EXERCISE: Print each line of the listing once more, precisely as given.
===============
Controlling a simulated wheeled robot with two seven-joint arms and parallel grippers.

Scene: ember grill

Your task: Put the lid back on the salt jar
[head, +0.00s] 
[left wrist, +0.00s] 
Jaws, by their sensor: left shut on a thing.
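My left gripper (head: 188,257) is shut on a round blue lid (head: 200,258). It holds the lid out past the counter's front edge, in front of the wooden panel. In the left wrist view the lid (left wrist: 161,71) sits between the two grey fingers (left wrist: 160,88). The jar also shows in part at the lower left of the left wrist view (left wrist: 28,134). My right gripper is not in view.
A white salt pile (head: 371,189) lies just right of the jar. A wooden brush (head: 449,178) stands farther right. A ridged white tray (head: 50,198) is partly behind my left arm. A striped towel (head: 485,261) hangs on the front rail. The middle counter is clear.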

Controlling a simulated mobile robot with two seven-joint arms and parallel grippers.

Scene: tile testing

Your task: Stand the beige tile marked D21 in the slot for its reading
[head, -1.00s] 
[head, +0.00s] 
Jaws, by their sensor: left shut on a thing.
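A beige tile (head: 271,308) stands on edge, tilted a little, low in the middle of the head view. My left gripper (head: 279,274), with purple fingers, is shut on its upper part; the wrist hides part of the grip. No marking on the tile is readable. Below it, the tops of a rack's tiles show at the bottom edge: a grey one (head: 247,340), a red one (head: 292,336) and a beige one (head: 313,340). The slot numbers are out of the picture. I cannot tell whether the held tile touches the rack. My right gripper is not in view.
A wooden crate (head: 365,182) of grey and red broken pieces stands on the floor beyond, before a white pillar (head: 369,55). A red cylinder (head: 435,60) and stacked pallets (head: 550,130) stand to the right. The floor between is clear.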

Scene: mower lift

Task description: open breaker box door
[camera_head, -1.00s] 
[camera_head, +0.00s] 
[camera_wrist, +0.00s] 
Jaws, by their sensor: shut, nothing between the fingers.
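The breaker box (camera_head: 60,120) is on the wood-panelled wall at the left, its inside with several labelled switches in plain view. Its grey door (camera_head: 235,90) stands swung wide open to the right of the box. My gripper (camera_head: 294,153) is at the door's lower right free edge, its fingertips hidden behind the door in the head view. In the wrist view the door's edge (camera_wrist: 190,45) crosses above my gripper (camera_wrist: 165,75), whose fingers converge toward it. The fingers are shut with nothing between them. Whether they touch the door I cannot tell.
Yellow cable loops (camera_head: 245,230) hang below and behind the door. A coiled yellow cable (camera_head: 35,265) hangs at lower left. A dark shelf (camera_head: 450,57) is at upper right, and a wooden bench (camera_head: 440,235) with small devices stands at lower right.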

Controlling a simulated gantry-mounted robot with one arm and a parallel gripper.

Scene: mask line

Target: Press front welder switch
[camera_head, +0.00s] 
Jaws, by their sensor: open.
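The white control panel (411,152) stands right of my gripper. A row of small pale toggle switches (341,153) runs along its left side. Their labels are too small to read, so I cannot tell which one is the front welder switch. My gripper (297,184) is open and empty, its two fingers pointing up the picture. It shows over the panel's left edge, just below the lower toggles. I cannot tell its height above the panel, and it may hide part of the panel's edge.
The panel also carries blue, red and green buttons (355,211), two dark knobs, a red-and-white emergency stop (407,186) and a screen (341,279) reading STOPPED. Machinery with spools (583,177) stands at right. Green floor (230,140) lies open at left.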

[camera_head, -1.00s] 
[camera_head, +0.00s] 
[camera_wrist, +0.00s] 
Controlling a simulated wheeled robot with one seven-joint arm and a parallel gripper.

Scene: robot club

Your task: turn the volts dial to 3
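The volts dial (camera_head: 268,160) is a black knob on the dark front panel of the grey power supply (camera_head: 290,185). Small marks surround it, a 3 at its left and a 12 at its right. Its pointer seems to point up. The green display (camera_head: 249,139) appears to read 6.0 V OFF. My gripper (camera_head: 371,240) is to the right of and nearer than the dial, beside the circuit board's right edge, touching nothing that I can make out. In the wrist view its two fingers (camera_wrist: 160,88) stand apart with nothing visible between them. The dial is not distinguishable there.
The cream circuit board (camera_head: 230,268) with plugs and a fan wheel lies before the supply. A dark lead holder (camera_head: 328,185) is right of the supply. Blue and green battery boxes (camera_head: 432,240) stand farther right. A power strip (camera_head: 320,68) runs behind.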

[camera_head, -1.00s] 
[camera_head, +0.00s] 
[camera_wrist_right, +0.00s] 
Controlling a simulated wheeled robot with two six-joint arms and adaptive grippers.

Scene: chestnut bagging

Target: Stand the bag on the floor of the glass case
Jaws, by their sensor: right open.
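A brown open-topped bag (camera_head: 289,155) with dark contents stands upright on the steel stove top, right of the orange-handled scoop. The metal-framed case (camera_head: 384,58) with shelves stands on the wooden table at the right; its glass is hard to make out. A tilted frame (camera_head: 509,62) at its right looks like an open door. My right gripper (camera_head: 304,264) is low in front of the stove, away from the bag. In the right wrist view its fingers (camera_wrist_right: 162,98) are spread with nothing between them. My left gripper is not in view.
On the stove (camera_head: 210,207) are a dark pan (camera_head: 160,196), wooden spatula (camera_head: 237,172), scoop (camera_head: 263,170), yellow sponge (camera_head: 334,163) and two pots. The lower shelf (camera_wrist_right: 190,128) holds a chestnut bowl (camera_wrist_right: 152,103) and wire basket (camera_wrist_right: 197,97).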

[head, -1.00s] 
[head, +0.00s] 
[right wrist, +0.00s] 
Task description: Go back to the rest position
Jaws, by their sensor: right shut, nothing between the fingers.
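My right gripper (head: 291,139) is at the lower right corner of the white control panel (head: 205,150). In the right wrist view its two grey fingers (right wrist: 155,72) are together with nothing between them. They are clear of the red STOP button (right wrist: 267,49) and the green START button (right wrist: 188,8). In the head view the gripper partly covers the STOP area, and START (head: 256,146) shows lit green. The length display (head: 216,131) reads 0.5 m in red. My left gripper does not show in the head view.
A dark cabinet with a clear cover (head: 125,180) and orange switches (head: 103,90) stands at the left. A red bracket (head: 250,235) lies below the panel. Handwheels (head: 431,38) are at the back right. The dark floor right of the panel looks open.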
===============
COMPLETE RESPONSE:
Controlling a simulated wheeled robot with two seven-joint arms and parallel grippers.

Scene: ember grill

Your task: Put the lid back on the salt jar
[head, +0.00s] 
[left wrist, +0.00s] 
Jaws, by their sensor: left shut on a thing.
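My left gripper (head: 188,257) is shut on a round blue lid (head: 200,258). It holds the lid out past the counter's front edge, in front of the wooden panel. In the left wrist view the lid (left wrist: 161,71) sits between the two grey fingers (left wrist: 160,88). The jar also shows in part at the lower left of the left wrist view (left wrist: 28,134). My right gripper is not in view.
A white salt pile (head: 371,189) lies just right of the jar. A wooden brush (head: 449,178) stands farther right. A ridged white tray (head: 50,198) is partly behind my left arm. A striped towel (head: 485,261) hangs on the front rail. The middle counter is clear.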

Controlling a simulated mobile robot with two seven-joint arms and parallel grippers.

Scene: tile testing

Your task: Stand the beige tile marked D21 in the slot for its reading
[head, -1.00s] 
[head, +0.00s] 
Jaws, by their sensor: left shut on a thing.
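A beige tile (head: 271,308) stands on edge, tilted a little, low in the middle of the head view. My left gripper (head: 279,274), with purple fingers, is shut on its upper part; the wrist hides part of the grip. No marking on the tile is readable. Below it, the tops of a rack's tiles show at the bottom edge: a grey one (head: 247,340), a red one (head: 292,336) and a beige one (head: 313,340). The slot numbers are out of the picture. I cannot tell whether the held tile touches the rack. My right gripper is not in view.
A wooden crate (head: 365,182) of grey and red broken pieces stands on the floor beyond, before a white pillar (head: 369,55). A red cylinder (head: 435,60) and stacked pallets (head: 550,130) stand to the right. The floor between is clear.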

Scene: mower lift

Task description: open breaker box door
[camera_head, -1.00s] 
[camera_head, +0.00s] 
[camera_wrist, +0.00s] 
Jaws, by their sensor: shut, nothing between the fingers.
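The breaker box (camera_head: 60,120) is on the wood-panelled wall at the left, its inside with several labelled switches in plain view. Its grey door (camera_head: 235,90) stands swung wide open to the right of the box. My gripper (camera_head: 294,153) is at the door's lower right free edge, its fingertips hidden behind the door in the head view. In the wrist view the door's edge (camera_wrist: 190,45) crosses above my gripper (camera_wrist: 165,75), whose fingers converge toward it. The fingers are shut with nothing between them. Whether they touch the door I cannot tell.
Yellow cable loops (camera_head: 245,230) hang below and behind the door. A coiled yellow cable (camera_head: 35,265) hangs at lower left. A dark shelf (camera_head: 450,57) is at upper right, and a wooden bench (camera_head: 440,235) with small devices stands at lower right.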

Controlling a simulated gantry-mounted robot with one arm and a parallel gripper.

Scene: mask line

Target: Press front welder switch
[camera_head, +0.00s] 
Jaws, by their sensor: open.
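The white control panel (411,152) stands right of my gripper. A row of small pale toggle switches (341,153) runs along its left side. Their labels are too small to read, so I cannot tell which one is the front welder switch. My gripper (297,184) is open and empty, its two fingers pointing up the picture. It shows over the panel's left edge, just below the lower toggles. I cannot tell its height above the panel, and it may hide part of the panel's edge.
The panel also carries blue, red and green buttons (355,211), two dark knobs, a red-and-white emergency stop (407,186) and a screen (341,279) reading STOPPED. Machinery with spools (583,177) stands at right. Green floor (230,140) lies open at left.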

[camera_head, -1.00s] 
[camera_head, +0.00s] 
[camera_wrist, +0.00s] 
Controlling a simulated wheeled robot with one seven-joint arm and a parallel gripper.

Scene: robot club

Your task: turn the volts dial to 3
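The volts dial (camera_head: 268,160) is a black knob on the dark front panel of the grey power supply (camera_head: 290,185). Small marks surround it, a 3 at its left and a 12 at its right. Its pointer seems to point up. The green display (camera_head: 249,139) appears to read 6.0 V OFF. My gripper (camera_head: 371,240) is to the right of and nearer than the dial, beside the circuit board's right edge, touching nothing that I can make out. In the wrist view its two fingers (camera_wrist: 160,88) stand apart with nothing visible between them. The dial is not distinguishable there.
The cream circuit board (camera_head: 230,268) with plugs and a fan wheel lies before the supply. A dark lead holder (camera_head: 328,185) is right of the supply. Blue and green battery boxes (camera_head: 432,240) stand farther right. A power strip (camera_head: 320,68) runs behind.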

[camera_head, -1.00s] 
[camera_head, +0.00s] 
[camera_wrist_right, +0.00s] 
Controlling a simulated wheeled robot with two six-joint arms and adaptive grippers.

Scene: chestnut bagging

Target: Stand the bag on the floor of the glass case
Jaws, by their sensor: right open.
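A brown open-topped bag (camera_head: 289,155) with dark contents stands upright on the steel stove top, right of the orange-handled scoop. The metal-framed case (camera_head: 384,58) with shelves stands on the wooden table at the right; its glass is hard to make out. A tilted frame (camera_head: 509,62) at its right looks like an open door. My right gripper (camera_head: 304,264) is low in front of the stove, away from the bag. In the right wrist view its fingers (camera_wrist_right: 162,98) are spread with nothing between them. My left gripper is not in view.
On the stove (camera_head: 210,207) are a dark pan (camera_head: 160,196), wooden spatula (camera_head: 237,172), scoop (camera_head: 263,170), yellow sponge (camera_head: 334,163) and two pots. The lower shelf (camera_wrist_right: 190,128) holds a chestnut bowl (camera_wrist_right: 152,103) and wire basket (camera_wrist_right: 197,97).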

[head, -1.00s] 
[head, +0.00s] 
[right wrist, +0.00s] 
Task description: Go back to the rest position
Jaws, by their sensor: right shut, nothing between the fingers.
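My right gripper (head: 291,139) is at the lower right corner of the white control panel (head: 205,150). In the right wrist view its two grey fingers (right wrist: 155,72) are together with nothing between them. They are clear of the red STOP button (right wrist: 267,49) and the green START button (right wrist: 188,8). In the head view the gripper partly covers the STOP area, and START (head: 256,146) shows lit green. The length display (head: 216,131) reads 0.5 m in red. My left gripper does not show in the head view.
A dark cabinet with a clear cover (head: 125,180) and orange switches (head: 103,90) stands at the left. A red bracket (head: 250,235) lies below the panel. Handwheels (head: 431,38) are at the back right. The dark floor right of the panel looks open.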

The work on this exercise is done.